Medan, IDN Times - Kasus pelecehan seksual yang diduga dilakukan dosen Fakultas Ilmu Sosial dan Ilmu Politik (FISIP) USU masih belum menemui titik terang. Para korban belum mendapat keadilan hingga kini.
Kampus juga belum mengeluarkan kebijakan apa-apa untuk menindak HS, dosen pengampu mata kuliah di Departemen Sosiologi, yang diduga menjadi pelakunya. HS juga kabarnya sudah berdamai dengan salah satu korban.
Korban lainnya masih mencari keadilan. Seperti Hindun (bukan nama sebenarnya) yang hingga kini masih dirundung trauma. Dia juga masih menjalani kuliahnya di Departemen Sosiologi.
Lantas bagaimana posisi kasus itu sekarang?. Kabar terakhir hanya menunjukkan, korban diminta membuat laporan tertulis kepada rektorat. Isinya, kronologis detail tindakan asusila yang dilakukan HS.
1. Aktivis perempuan pengin USU jadi contoh penyelesaian kasus pelecehan seksual di kampus
Para aktivis perempuan yang tergabung di Forum Pengadaan Layanan (FPL) mendatangi rektorat USU, Selasa (18/6). Mereka disambut Wakil Rektor I Bidang Akademi dan Kemahasiswaan Rosmayati.
Sayangnya dalam pertemuan itu, Rosmayati juga belum mengetahui jelas duduk permasalahan pelecehan seksual tersebut.
“Tadi ibu Ros (WR 1) bilang, rektorat bilang belum jelas masalahnya seperti apa. Jadi gak tau mau ambil tindakan apa. Karena belum resmi (laporan) sampai ke rektorat,” ujar Lely Zailani dari Himpunan Serikat Perempuan Indonesia (HAPSARI).
Namun dalam pertemuan tadi, kata Lely, Rosmayati punya komitmen untuk menyelesaikan kasus pelecehan tersebut.
“Kami menaruh harapan besar, USU bisa menjadi contoh untuk penyelesaian kasus (seperti) ini,” tukasnya.
Baca Juga: Terduga Dosen 'Predator' USU Undur Diri dari Bitra Indonesia
2. Rektorat masih menunggu laporan korban
Pihak Rektorat USU mengaku masih menunggu laporan dari korban, ihwal kronologis lengkap kasus itu. Sehingga mereka juga belum mengeluarkan kebijakan apa-apa. Padahal sudah begitu banyak media yang memuat pemberitaan soal kasus itu. Bahkan, berita soal pelecehan seksual itu sudah sampai ke nasional.

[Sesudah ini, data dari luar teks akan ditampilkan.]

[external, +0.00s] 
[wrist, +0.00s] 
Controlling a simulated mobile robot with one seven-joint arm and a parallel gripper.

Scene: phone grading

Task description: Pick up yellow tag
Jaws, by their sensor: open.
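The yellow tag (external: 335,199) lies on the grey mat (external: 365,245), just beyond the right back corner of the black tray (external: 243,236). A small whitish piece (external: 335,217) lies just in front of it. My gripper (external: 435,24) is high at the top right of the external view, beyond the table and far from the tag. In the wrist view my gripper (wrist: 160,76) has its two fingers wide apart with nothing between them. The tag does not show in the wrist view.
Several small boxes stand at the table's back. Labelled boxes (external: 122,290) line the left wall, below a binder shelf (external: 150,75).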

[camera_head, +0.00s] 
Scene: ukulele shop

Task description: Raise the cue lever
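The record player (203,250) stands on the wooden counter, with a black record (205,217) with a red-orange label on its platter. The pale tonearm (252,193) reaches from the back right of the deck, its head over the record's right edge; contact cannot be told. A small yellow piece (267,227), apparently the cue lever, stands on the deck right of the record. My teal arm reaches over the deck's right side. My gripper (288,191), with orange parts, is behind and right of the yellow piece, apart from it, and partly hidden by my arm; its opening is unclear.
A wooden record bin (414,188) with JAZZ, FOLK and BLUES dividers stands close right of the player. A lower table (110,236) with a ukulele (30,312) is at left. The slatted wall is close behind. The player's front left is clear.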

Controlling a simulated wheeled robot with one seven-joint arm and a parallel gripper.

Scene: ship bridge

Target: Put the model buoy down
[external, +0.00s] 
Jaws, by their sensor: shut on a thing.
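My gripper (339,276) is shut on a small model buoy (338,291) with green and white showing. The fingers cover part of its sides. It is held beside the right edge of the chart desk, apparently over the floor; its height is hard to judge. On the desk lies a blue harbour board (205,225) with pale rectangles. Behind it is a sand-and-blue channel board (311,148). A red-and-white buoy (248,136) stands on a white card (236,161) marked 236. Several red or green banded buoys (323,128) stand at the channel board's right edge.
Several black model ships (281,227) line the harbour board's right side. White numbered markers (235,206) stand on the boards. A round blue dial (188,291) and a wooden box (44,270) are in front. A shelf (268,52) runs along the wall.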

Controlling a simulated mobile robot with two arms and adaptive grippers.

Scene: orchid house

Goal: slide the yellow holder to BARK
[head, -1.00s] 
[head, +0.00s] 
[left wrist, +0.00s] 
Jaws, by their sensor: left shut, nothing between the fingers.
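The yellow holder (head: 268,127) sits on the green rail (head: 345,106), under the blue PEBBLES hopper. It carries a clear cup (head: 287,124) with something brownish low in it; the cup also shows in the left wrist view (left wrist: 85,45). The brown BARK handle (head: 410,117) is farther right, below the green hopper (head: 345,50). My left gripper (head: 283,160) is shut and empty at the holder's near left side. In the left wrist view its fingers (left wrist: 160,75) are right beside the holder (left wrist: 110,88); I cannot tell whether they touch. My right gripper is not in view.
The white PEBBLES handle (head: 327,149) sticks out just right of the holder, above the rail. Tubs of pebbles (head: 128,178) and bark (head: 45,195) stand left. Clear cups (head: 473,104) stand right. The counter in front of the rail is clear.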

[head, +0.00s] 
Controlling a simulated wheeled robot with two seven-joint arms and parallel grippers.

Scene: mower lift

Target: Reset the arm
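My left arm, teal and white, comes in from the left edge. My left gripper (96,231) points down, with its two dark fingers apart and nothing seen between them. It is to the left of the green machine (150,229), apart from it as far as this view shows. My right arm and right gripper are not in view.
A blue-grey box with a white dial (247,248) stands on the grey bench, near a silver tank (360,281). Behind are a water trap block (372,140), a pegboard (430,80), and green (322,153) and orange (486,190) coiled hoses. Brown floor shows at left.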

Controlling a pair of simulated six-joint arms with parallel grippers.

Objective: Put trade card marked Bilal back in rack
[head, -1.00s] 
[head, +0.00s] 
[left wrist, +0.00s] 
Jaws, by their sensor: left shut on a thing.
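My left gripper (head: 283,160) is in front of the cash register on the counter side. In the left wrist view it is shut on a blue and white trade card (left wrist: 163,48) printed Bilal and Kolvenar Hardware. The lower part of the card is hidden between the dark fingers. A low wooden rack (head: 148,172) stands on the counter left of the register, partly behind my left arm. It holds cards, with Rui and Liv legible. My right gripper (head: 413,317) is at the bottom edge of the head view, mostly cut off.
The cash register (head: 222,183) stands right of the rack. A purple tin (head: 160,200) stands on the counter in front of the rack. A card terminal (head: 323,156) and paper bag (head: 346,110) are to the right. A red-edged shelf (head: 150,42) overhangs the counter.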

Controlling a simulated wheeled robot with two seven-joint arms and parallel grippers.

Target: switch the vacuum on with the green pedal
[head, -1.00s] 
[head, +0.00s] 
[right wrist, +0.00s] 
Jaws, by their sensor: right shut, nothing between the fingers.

Rosmayati mengatakan, kasus itu harusnya bisa ditangani di tingkatan fakultas saja. Apalagi FISIP USU diklaim sudah membuat kebijakan teguran keras untuk HS.
“Persoalan ini sudah terjadi di 2018. Jadi ini sudah sampai ke Prodi (program studi). Prodi sudah menginvestigasi korban, dan sudah menginvestigasi pelaku. Dari hasil investigasi itu, sudah ada pengakuan awal percobaan pelecehan dari pelaku. Dan itu sudah sampai ke Dekan. Yang jelas Dekan sudah membuat surat peringatan ke dosennya,” ujar Rosmayati.

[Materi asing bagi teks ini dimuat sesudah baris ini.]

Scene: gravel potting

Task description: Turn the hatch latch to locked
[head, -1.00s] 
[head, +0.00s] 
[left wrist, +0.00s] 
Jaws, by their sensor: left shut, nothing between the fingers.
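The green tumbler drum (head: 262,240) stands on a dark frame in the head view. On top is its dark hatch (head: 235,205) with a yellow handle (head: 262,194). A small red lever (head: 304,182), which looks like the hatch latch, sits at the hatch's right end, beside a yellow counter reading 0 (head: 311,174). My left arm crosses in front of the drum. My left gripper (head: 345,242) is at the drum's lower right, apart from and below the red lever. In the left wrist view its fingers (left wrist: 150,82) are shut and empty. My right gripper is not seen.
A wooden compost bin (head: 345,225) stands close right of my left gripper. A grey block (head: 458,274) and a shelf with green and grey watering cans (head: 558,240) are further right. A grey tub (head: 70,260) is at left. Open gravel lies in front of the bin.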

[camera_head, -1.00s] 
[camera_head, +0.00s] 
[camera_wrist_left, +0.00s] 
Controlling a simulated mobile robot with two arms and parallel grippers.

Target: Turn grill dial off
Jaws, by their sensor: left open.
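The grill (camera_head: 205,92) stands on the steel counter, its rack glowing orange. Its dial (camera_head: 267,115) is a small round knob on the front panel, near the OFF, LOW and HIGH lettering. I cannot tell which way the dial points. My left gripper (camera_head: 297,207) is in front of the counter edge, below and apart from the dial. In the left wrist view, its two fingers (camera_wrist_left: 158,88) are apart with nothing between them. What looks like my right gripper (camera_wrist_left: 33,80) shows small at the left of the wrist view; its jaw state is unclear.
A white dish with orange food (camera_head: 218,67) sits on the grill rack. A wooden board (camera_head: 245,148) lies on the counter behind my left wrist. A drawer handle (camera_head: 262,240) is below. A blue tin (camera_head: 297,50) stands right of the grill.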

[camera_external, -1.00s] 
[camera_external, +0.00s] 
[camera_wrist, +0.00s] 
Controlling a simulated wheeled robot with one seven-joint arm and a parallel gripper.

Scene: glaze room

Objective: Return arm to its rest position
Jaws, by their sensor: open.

3. Rektorat berdalih tak tahu soal kasus pelecehan seksual
Lebih jauh lagi, rektorat berdalih tidak mengetahui kasus itu. Karena posisi kasus yang sensitif itu masih berada di ranah fakultas.
“Kami (rektorat) gak tau apa-apa soal ini. Dekan saat bulan Mei baru nelpon saya ada kasus ini. Lho Saya gak tau kasus ini saya bilang. Karena kasus sebenarnya sudah bisa diselesaikan di tingkat Fakultas. Masalah puas gak puas itu tergantung si korban,” ungkapnya.
Rektorat mengaku baru mengetahui kasus ini saat disurati oleh lembaga pendamping korban. Bahkan Rosmayati juga merasa terkejut dengan kasus tesebut. “Masalah puas tidak puas itu masalah lain,” tukasnya.
4. Rektorat sebut HS sudah berniat baik mau mengaku
Rosmayati juga menyebut, pihak dekanat sulit menyelesaikan kasus itu karena tidak ada alat bukti yang kuat.
Pernyataan ini malah memunculkan pertanyaan baru. Bagaimana kasus sensitif seperti pelecehan seksual membutuhkan alat bukti seperti ada orang yang melihat atau bahkan bukti visum.
Bahkan Rosmayati juga menyebut HS sudah punya niat baik karena sudah mengakui perbuatannya. “Saya kira dari sisi positifnya kita bisa ambil, bahwa si pelaku berindikasi dia mau berniat baik. Dia mengakui itu. Saksinya tidak ada. Barang buktinya tidak ada. Hanya pengakuan," kata Rosmayati.
Rosmayati juga seperti menyayangkan soal korban yang malah melaporkan itu ke Lembaga Swadaya Masyarakat (LSM). Padahal, pengakuan dari korban, dia benar-benar merasa tertekan sehingga harus menceritakan pelecehan yang dialaminya di luar lembaga kampus.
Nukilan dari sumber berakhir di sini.